LeetCode-Flip Game II

Posted 2020-12-26 IncredibleThings

You are playing the following Flip Game with your friend: Given a string that contains only these two characters: + and -, you and your friend take turns to flip two consecutive "++" into "--". The game ends when a person can no longer make a move and therefore the other person will be the winner.

Write a function to determine if the starting player can guarantee a win.

For example, given s = "++++", return true. The starting player can guarantee a win by flipping the middle "++" to become "+--+".

Follow up:
Derive your algorithm‘s runtime complexity.

若是有一段"++", 剩下的段和"--"组合 can not win, 那么返回true.

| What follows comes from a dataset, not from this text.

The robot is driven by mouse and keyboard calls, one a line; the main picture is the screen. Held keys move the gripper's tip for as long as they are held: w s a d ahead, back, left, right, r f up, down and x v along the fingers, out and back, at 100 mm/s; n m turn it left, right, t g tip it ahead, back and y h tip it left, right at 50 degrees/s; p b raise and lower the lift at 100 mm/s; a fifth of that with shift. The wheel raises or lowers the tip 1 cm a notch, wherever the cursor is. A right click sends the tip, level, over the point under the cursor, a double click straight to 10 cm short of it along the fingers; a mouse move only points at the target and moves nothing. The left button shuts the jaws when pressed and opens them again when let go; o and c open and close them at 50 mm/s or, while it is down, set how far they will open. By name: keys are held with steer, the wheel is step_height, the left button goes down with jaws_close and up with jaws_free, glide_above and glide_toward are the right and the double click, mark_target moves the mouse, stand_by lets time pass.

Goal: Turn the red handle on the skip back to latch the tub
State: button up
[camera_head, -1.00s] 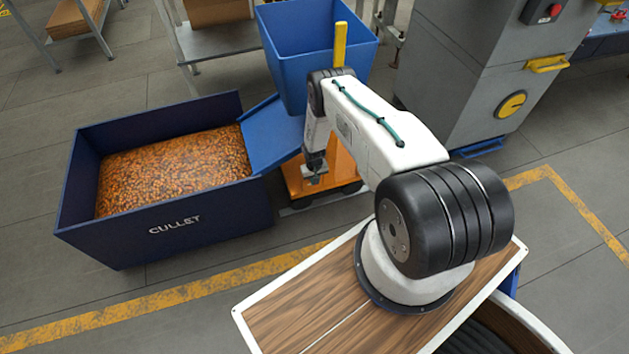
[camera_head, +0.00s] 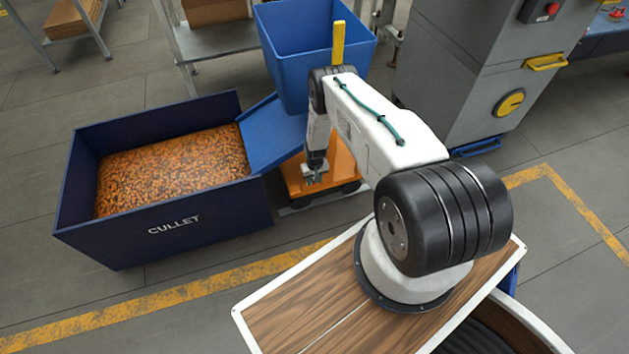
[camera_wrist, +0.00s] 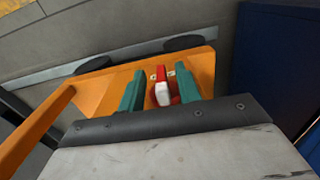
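The blue tub (camera_head: 300,85) stands upright on the orange skip base (camera_head: 342,165), with a lip sloping to the left. The red handle (camera_wrist: 161,74) shows in the wrist view in front of the orange base, with a pale end facing the camera. My gripper (camera_wrist: 160,88) has its two teal fingers apart, one on each side of the handle. A gap shows to the left of the handle; the right finger is very close, and I cannot tell if it touches. In the head view my gripper (camera_head: 314,176) is low beside the base, and the handle is hidden.
A dark blue CULLET bin (camera_head: 165,230) full of amber pieces stands at the left, under the tub's lip. A grey machine cabinet (camera_head: 480,75) is at the right. A yellow upright bar (camera_head: 338,45) rises by the tub. Dark wheels (camera_wrist: 183,43) show in the wrist view.

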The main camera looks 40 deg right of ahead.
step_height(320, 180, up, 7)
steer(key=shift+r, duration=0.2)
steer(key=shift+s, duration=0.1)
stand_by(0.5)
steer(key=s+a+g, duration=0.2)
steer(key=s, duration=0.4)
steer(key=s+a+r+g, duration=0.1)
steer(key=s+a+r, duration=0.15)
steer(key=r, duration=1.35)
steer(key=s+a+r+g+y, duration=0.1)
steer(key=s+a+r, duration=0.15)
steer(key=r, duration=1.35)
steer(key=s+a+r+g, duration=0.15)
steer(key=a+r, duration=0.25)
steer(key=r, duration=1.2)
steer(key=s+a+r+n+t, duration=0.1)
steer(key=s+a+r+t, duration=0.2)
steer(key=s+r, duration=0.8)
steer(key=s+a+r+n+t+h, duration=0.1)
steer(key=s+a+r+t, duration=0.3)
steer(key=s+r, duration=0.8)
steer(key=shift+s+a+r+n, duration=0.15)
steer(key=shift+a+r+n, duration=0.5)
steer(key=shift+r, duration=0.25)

从头到尾试遍了没找到这么一段"++", 返回false.

Time Complexity: exponential.

T(n) = (n-2) * T(n-2) = (n-2) * (n-4) * T(n-4) = O(n!!)

public class Solution {
    public boolean canWin(String s) {
        for(int i = 1; i<s.length(); i++){
            if(s.charAt(i) == ‘+‘ && s.charAt(i-1) == ‘+‘ && !canWin(s.substring(0, i-1) + "--" + s.substring(i+1))){
                return true;
            }
        }
        return false;
    }
}